Advancing soldiers found the bodies of 50 militants, Reuters quoted a Lebanese security official as saying.
At least 13 soldiers have been killed in the fighting, which erupted after the Lebanese security forces arrested a Syrian Islamist rebel commander on Saturday. At least two dozen members of the Lebanese security services - both army and police - have been taken hostage or are missing.
The army has described the Islamists’ incursion as a long-planned attack. Local politicians say it marks an attempt to extend ISIS’ footprint into Lebanon.
The militants have been beaten back in the border area in the past year by Syrian government forces backed by Hezbollah, the Lebanese Shiite Muslim political and military movement.
Some 3,000 fighters are estimated to be in the border zone.
Thousand forced to flee
The clashes in Arsal forced thousands of Lebanese civilians and Syrian refugees to flee the town, the Associated Press reported. Arsal hosts about 100,000 Syrian refugees.
Among those fleeing was Aziza Rayed, in her 60s, who said her family was going to the nearby border town of Qaa.
"We are leaving to take these children to a safer place," she said, her children and grandchildren in the back of a pickup truck.
Residents fleeing Arsal said they made use of a relative lull in the fighting between midnight and Monday morning to pack up and leave.
Shortly after, heavy fighting resumed and black smoke could be seen billowing over the town. These recent clashes have been barred from the media by the Lebanese army.
The government on Monday ruled out any negotiations with the militants.
"There are no political solutions with [the extremists] who are tampering with Arab societies under oppressive, alien religious slogans," Prime Minister Tammam Salam said in a televised statement read at the end of a cabinet meeting.
Salam said the only solution was for the militants to withdraw from Arsal. The government had decided to mobilize all state institutions to defend the country, Salam –flanked by the entire cabinet – added.
Individual parties in the country also voiced support for the Army initiative in Arsal.
Saad Hariri, a former Lebanese prime minister and the head of the Western-backed March 14 coalition, said he supported the military in its efforts to prevent Arsal falling into the hands of Islamists fighters.
Hariri, in a statement published in pan-Arab Al-Hayat newspaper, said he stood by the army “to return the steadfast town of Arsal to the state because its residents have no alternative than the state and liberating the town from ‘SIS’ and ‘Nusra Front‘ who have taken it hostage.”
He described the country’s security forces as a “red line.”
“Attacks against them are prohibited and this is our strategic and fixed stance toward the Takfiri groups,” he said.
A Hezbollah official, meanwhile, promised his party would support the army against the militants.

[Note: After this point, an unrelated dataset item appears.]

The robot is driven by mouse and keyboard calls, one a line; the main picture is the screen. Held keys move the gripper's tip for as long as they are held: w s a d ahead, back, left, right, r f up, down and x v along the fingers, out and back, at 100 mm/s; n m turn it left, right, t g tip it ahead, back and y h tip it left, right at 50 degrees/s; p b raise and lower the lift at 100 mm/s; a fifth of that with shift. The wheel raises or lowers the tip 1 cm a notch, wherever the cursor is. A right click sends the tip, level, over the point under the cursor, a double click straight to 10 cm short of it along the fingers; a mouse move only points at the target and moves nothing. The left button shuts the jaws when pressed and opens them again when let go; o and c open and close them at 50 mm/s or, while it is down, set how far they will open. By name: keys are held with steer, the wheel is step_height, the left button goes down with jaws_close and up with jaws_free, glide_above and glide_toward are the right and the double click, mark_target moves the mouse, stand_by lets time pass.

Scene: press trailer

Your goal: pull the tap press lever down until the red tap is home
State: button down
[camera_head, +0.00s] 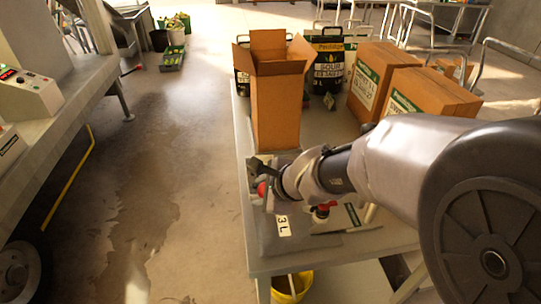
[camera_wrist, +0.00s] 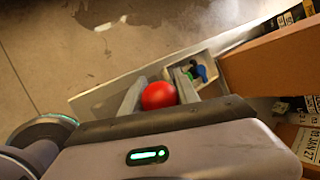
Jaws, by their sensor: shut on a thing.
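The lever's round red knob (camera_wrist: 158,96) sits between the two fingers of my gripper (camera_wrist: 160,88) in the wrist view. My gripper is shut on it. In the head view the knob (camera_head: 262,189) shows as a small red patch at the gripper's end. The press's grey base (camera_head: 270,238), with a "3 L" label, lies at the table's near left corner. A red tap with a black part (camera_head: 321,210) shows low beside my wrist, over the base. My arm hides much of the press, so I cannot tell how the tap is seated.
A tall open cardboard box (camera_head: 276,110) stands close behind the press. A yellow bucket (camera_head: 291,287) is below the front edge.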

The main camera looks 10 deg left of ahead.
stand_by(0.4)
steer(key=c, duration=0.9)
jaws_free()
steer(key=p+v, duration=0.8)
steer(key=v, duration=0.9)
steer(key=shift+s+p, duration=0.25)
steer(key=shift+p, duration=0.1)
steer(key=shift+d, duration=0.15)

“We won’t leave the army alone and all back the army whose blood is mixed with citizens confronting the Israeli aggression and in defense of Lebanon and its independence,” Sheikh Mohammad Yazbek said, according to the country’s National News Agency.
“I call on residents of villages that are close the clashes to be ready to face the [militants] ... we should all be ready,” he said.
Hezbollah identifies itself as part of the “rejectionist axis,” which is made up of Iran, Syria and Hamas. The party blames much of the unrest in the region on Israel, its longtime foe.